• **Data items**
____________

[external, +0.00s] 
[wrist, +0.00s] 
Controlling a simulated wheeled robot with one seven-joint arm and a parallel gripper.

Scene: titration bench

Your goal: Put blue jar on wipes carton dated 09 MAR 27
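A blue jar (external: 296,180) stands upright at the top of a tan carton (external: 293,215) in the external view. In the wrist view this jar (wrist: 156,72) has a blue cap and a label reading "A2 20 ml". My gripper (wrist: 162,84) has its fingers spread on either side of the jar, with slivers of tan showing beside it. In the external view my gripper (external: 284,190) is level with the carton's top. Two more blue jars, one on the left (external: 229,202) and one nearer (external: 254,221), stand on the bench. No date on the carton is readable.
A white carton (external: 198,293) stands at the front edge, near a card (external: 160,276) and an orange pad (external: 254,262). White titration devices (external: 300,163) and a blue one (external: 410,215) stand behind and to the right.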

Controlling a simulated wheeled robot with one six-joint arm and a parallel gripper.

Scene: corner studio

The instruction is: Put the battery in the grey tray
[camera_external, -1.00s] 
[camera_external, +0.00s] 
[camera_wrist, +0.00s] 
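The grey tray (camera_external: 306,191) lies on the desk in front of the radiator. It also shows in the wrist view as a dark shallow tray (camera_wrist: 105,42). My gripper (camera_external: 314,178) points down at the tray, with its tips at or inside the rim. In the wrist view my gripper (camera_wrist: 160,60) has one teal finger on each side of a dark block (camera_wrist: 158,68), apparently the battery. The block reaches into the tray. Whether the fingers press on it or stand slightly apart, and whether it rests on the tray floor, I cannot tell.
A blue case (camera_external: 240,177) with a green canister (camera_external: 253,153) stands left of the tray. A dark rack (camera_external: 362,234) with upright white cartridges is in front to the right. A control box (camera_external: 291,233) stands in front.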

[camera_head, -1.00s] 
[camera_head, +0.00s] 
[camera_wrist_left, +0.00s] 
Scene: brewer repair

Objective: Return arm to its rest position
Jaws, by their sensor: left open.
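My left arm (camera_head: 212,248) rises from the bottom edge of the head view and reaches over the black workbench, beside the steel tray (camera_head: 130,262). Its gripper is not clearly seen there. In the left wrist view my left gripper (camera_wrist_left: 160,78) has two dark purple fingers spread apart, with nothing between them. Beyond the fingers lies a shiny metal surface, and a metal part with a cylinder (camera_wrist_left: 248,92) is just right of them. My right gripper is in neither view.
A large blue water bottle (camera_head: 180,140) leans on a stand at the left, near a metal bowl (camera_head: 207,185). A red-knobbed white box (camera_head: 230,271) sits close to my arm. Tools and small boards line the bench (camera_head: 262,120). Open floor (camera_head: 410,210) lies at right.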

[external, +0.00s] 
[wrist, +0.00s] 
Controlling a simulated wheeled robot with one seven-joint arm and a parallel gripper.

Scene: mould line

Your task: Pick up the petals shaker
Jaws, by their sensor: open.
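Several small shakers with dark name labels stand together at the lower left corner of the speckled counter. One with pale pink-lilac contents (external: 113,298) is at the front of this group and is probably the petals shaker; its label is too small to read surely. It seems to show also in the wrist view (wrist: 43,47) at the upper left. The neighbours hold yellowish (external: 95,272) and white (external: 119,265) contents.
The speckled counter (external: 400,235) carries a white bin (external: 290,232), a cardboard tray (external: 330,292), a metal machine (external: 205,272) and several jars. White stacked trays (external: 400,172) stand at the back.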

____________

• **WHAT THIS TASK INVOLVES**
The lines to extract from the data above begin with the line containing "[camera_head, -1.00s]" and end with the line containing "Your task: Pick up the petals shaker". Extract them exactly, including both.

• **SOLUTION FOR THIS PROBLEM**
[camera_head, -1.00s] 
[camera_head, +0.00s] 
[camera_wrist_left, +0.00s] 
Scene: brewer repair

Objective: Return arm to its rest position
Jaws, by their sensor: left open.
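My left arm (camera_head: 212,248) rises from the bottom edge of the head view and reaches over the black workbench, beside the steel tray (camera_head: 130,262). Its gripper is not clearly seen there. In the left wrist view my left gripper (camera_wrist_left: 160,78) has two dark purple fingers spread apart, with nothing between them. Beyond the fingers lies a shiny metal surface, and a metal part with a cylinder (camera_wrist_left: 248,92) is just right of them. My right gripper is in neither view.
A large blue water bottle (camera_head: 180,140) leans on a stand at the left, near a metal bowl (camera_head: 207,185). A red-knobbed white box (camera_head: 230,271) sits close to my arm. Tools and small boards line the bench (camera_head: 262,120). Open floor (camera_head: 410,210) lies at right.

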[external, +0.00s] 
[wrist, +0.00s] 
Controlling a simulated wheeled robot with one seven-joint arm and a parallel gripper.

Scene: mould line

Your task: Pick up the petals shaker

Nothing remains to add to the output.